しかし、学問を名乗りながら『享楽のための行為』を行い資金を得て生き延びる分野は、世間に開いた場で評価されることで淘汰されていくことが期待できよう。まさにこの点が重要なのだ。

『享楽のための行為』に学問を名乗らせないことが、学問の健康なのだと思う。

学問の健康のために

2019年11月6日に、物理学者の谷村省吾氏が『一物理学者が観た哲学』を公開された。これは物理学者による哲学批判といった趣きで受け止められ、『谷村ノート』とも呼ばれるようになり、話題を呼んだ。

私は、『研究の価値のある行為』を専門外から問うとはまさにこのようなことだと思う。『研究の価値のある行為』が世間に開かれた場で問われなければ『享楽のための行為』を淘汰できない。私個人の意見としては、哲学が担う社会的役割は未だ存在し、それは物理学とも数学とも矛盾しないと考えているが、谷村氏による批判とそれに付随する社会的議論は、それ自体が有益な議論だったろう。

同様に、 Mac Lane が数理論理学を筆頭とする一部数学分野に行った批判とそれに付随する議論は、それ自体が有益な議論だったと言える。

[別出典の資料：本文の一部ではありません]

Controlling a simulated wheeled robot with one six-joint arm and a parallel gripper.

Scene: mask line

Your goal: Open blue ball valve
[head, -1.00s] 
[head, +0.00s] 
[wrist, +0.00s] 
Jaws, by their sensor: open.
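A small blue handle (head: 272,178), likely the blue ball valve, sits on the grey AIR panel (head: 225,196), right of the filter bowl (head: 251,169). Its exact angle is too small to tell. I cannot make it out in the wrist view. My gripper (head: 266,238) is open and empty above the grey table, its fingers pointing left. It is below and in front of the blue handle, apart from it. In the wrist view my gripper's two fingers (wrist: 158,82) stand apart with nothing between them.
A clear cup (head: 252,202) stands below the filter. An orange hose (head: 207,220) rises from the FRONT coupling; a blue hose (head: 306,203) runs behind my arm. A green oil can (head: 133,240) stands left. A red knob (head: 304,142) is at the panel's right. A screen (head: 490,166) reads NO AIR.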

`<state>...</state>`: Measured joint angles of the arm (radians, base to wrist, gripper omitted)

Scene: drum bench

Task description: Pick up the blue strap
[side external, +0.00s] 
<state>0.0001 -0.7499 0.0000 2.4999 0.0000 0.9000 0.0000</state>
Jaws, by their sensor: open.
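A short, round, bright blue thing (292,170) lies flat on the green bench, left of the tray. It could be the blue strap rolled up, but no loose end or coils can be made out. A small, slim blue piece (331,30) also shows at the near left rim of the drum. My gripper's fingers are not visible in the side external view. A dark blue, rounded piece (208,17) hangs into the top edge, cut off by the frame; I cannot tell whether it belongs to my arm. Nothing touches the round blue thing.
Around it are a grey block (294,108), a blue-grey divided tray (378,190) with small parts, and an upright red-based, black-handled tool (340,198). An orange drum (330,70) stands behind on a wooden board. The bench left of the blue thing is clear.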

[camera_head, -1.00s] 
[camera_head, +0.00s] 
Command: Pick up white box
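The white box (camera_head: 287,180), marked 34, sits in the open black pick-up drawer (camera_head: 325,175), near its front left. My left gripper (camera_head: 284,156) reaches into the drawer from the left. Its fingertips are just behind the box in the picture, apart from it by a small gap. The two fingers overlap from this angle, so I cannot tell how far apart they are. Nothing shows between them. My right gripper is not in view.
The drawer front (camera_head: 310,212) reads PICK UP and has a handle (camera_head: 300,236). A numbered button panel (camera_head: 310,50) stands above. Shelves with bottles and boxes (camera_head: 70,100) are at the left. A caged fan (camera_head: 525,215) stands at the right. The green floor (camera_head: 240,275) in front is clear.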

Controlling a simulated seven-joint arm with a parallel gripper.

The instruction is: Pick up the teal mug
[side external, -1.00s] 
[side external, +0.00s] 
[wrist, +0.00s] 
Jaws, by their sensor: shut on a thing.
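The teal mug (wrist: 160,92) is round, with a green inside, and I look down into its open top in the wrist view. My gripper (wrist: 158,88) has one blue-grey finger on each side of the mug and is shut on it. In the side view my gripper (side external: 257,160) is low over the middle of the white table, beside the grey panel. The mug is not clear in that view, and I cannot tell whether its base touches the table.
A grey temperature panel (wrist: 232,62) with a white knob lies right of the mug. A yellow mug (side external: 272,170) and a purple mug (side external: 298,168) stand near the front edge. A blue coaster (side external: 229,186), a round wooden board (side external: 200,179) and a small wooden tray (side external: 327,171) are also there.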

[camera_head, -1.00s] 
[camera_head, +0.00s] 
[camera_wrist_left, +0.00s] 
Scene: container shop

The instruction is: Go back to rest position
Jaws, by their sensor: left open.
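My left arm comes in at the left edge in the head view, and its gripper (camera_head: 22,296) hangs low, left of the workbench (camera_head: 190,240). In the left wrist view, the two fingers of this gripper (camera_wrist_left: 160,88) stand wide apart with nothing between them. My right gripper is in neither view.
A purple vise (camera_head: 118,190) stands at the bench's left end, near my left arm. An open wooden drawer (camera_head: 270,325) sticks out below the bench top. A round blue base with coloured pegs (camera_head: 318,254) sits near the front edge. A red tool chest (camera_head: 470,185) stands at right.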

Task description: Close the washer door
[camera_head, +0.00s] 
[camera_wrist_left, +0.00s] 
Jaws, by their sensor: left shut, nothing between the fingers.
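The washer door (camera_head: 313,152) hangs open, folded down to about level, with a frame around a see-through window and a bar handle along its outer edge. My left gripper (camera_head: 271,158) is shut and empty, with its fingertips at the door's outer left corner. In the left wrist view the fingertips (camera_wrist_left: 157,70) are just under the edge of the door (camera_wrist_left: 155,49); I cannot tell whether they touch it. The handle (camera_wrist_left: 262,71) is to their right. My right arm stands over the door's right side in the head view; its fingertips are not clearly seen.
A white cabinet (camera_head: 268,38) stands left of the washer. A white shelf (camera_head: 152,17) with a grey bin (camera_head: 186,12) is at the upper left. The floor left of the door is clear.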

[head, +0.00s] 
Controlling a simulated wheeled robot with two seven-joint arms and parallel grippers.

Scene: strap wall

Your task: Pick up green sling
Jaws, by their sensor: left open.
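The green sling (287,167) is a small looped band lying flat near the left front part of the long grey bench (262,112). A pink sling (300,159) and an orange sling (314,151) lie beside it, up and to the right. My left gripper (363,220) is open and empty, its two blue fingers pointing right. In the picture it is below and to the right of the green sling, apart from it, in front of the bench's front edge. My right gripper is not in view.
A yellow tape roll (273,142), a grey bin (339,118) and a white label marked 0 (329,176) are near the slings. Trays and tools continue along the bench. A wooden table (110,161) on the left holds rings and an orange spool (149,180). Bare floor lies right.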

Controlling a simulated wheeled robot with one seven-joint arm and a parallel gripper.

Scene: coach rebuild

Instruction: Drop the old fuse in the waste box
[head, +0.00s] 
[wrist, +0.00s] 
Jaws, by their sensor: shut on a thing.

物理学も数学も、その研究の価値を世間に開かれた場で主張し続けなければならない。その結果、研究の価値がないとみなされた分野は淘汰されていく。哲学の研究の価値を決めるのは哲学者でも谷村氏でもない。数理論理学の研究の価値を判断するのは数理論理学者でも Mac Lane でもない。社会である。

社会に研究の価値を主張するにあたって、高度に専門化した研究分野にとって避けられない課題がある。そもそも社会にとってわかりやすく説明することが難しいという点と、わかりやすいと銘打った誤った言説の流布である。物理学では相対性理論・量子論、数理論理学では不完全性定理が、この両方の課題に苦しんでいる著名な例だろう。この課題解決自体が一大研究分野のようにさえ思える。しかし、専門分野内でその価値を判断するというのは、権威者のドグマ以外の何ものでもない。いかに険しくとも、この課題に取り組み続けることが、学問を健康に保ち続ける唯一の方法に思われる。
一般向けの書籍を出版する・Web サイトで記事を公開する、などは代表的な主張方法だろう。最近では YouTube などの動画配信サービスを利用する方法も普及してきたようだ。

残念なことに、学識者の方が社会への説明を諦めてしまうケースが多く見受けられる。ひどいケースでは、学識者が一般市民には理解できない内容だと社会を見下すことすらある。
関連して、Mathpedia運営氏のツイートを拝読し感銘を受けたので、引用させていただく。

また、掛谷英紀氏の左翼エリートの選民思想(前編)からも関連する記述を引用させていただく:

高学歴者の多くは、本音の部分で労働者階級を馬鹿にしている。彼らは低学歴者に対する差別意識を大なり小なり持っている。そのことは、ネットの匿名言論空間を観察すればよく分かるだろう。私自身も学歴エリートの一人なので、そうした空気を肌身で感じてきた。受験戦争は、勉強ができるか否かが人間の価値を決めると錯覚させる魔力を持つ。私自身、そこから抜け出せたのは30歳を過ぎた頃だった。現実には、50歳を過ぎてもそこから抜け出せていない人は多くいる。

学歴エリートについては、エリート個々人の問題というよりは社会のしくみ上の問題である。以下の記事で学んだ内容をまとめた。

しかし、谷村氏のように学問分野横断的な批判を恐れずに行える学識者、Mathpedia運営氏のように専門的な学問分野を市民の手の届くところにしようと努力される市民の方をお見受けするたび、学問の健康を維持するためにできることはまだまだあるのだと実感する。

本稿が、学問の健康にいくらか資することができれば幸いである。